The case of Brown v. Rice33 reinforced that without prejudice privilege applies to communications made during a mediation; however, on the facts, the communications were admitted as evidence to establish whether a settlement had been concluded. In Farm Assist Limited (in Liquidation) v. the Secretary of State for the Environment, Food and Rural Affairs (No. 2)34 Ramsey J clarified that without prejudice privilege is the privilege of the parties and not the mediator. On the facts of the case, the parties had waived the privilege, and so the mediator could not rely upon the privilege to resist a witness summons.
Communications between a company and its qualified in-house legal advisers are capable of being privileged to the extent that the communication concerns the lawyer in his or her legal capacity rather than some other managerial role (for example, as company secretary).35 However, the European Court of First Instance and ECJ have ruled that such communications are not privileged in relation to Commission competition investigations.36 Communications with qualified lawyers in other jurisdictions in relation to foreign or English law may also be privileged before the English courts.37
VI ALTERNATIVES TO LITIGATION
i Disclosure and inspection
Parties to English litigation are required to produce to their opponent and the court documents within their control upon which they rely. They are frequently also required to produce documents that tend to harm their case. A party is entitled to withhold from inspection documents that are legally privileged (but must still disclose their existence). The relatively expansive nature of document production is reflective of the ‘cards on the table’ approach that characterises English court procedure.
An order for ‘standard disclosure’ requires parties to disclose documents they hold or held that both help and harm their case and, prior to the recent Jackson reforms, it was the default option for multi-track claims. The courts must now decide what order to make for disclosure (based on the menu of options in CPR 31.5(7)) bearing in mind the overriding objective and the need to limit disclosure to that which is necessary to deal with the case justly. However, since the new rules came into force in April 2013, there has been little evidence of judges moving away from standard disclosure and tailoring disclosure orders to the particular case in question. There have been extrajudicial comments expressing hope that the menu-based approach can be used more effectively in order to reduce litigation costs in accordance with the overriding objective.38
Further, the parties are now required to:
- a file and serve a disclosure report, verified by a statement of truth, not less than 14 days before the first case management conference (CMC); and
- b discuss and seek to agree with the other party or parties a proposal for the disclosure exercise that meets the overriding objective, not less than seven days before the first CMC.
CPR 31.4 makes it clear that a ‘document’ is anything in which information is recorded. Examples of documents include, for these purposes, photographs, emails, text messages and voicemail recordings. CPR 31PD.2A.1 even extends this definition of document to cover ‘metadata’ (i.e., information about an electronic document that is not visible on its face, such as electronic records of who created the document).

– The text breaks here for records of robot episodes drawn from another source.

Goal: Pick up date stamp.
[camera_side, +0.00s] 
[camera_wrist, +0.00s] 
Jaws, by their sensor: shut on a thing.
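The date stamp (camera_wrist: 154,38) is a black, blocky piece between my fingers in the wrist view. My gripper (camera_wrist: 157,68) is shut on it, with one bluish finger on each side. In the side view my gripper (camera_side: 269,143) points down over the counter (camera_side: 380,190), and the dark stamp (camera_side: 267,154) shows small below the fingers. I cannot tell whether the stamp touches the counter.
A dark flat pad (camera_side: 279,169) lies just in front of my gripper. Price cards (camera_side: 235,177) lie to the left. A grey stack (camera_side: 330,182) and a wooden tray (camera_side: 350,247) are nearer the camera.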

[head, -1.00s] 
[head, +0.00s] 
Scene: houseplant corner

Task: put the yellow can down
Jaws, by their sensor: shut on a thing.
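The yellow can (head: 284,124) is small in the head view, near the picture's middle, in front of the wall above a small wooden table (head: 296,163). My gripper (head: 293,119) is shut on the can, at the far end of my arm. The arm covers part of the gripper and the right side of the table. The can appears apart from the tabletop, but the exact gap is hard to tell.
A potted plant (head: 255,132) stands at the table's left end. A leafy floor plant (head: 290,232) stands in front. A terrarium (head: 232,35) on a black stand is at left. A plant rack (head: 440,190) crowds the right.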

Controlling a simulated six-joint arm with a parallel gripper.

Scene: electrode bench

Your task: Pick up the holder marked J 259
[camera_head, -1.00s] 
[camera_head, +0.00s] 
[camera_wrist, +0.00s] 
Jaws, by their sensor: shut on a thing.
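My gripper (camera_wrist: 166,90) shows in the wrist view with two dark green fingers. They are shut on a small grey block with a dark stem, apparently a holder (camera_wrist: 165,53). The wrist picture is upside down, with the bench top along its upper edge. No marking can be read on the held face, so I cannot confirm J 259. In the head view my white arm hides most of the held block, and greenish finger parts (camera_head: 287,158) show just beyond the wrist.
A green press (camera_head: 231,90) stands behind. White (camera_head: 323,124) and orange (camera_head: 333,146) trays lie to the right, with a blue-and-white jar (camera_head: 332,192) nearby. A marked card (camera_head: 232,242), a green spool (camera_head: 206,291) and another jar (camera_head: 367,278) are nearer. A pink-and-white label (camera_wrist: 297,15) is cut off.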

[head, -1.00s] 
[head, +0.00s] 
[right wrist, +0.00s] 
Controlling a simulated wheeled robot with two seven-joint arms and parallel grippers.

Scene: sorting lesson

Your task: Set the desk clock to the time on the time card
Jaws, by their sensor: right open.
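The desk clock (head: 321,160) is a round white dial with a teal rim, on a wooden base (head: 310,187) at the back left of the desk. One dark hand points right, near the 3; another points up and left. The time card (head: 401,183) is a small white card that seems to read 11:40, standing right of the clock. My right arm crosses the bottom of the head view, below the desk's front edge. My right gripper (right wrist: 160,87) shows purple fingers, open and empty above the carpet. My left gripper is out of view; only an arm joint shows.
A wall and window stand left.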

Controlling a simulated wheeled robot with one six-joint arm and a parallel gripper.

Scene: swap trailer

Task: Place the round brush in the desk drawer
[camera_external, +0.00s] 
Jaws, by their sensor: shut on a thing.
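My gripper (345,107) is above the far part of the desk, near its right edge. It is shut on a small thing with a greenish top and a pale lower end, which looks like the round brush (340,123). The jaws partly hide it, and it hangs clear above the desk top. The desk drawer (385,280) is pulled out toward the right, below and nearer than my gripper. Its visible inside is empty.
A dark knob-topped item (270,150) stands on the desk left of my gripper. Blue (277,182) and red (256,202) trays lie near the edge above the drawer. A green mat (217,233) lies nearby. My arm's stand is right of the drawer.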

CPR 31.8 provides that parties are only required to produce documents that are or have been under their control. The definition of ‘control’ includes documents that a party has or had in its possession, or has or had a right to possess, or has or had a right to inspect or copy. In Lonrho Ltd v. Shell Petroleum Co Ltd (No. 1),39 the court confirmed that a document will be considered to be in a party’s control if the party has a presently enforceable right to obtain inspection or copies of the document without the need to consult anyone else. The fact that a document may be situated outside the jurisdiction is irrelevant.
Much of the remainder of Part 31 of the CPR remains focused on standard disclosure being the default option. For example, where standard disclosure is ordered, each party is under an obligation to conduct a ‘reasonable search’ for disclosable documents.40 Factors relevant to whether a search is ‘reasonable’ are indicated at CPR 31.7, including the number of documents involved; the nature and complexity of the proceedings; the ease and expense of retrieval of any particular document; and the significance of any document that is likely to be located during the search.
The CPR and courts recognise that the disclosure of electronic documents may present unique challenges to parties because of the potential volume of material that might have to be recovered and reviewed and the technical challenges of so doing. CPR 31PD.2A sets out the procedure parties should follow in attempting to define and sensibly restrict the scope of electronic disclosure. Similar provisions are included in the Commercial Court Guide.
Searches for relevant electronic documents may include using specialist software to conduct keyword searches across computers, or even entire servers. It may also involve the restoration of backup tapes (or other electronic archives that are not readily accessible) for the purpose of conducting electronic searches for relevant material.
PD 31B was introduced with effect from 1 October 2010 and encourages the parties to complete an electronic documents questionnaire (EDQ) at an early stage of proceedings, setting out details of material held electronically that they intend to disclose. The EDQ must be supported by a statement of truth. The parties are then expected to discuss the disclosure of electronic documents, including the scope of the reasonable search for such documents and any tools and techniques that might reduce the burden and cost of the disclosure of electronic documents.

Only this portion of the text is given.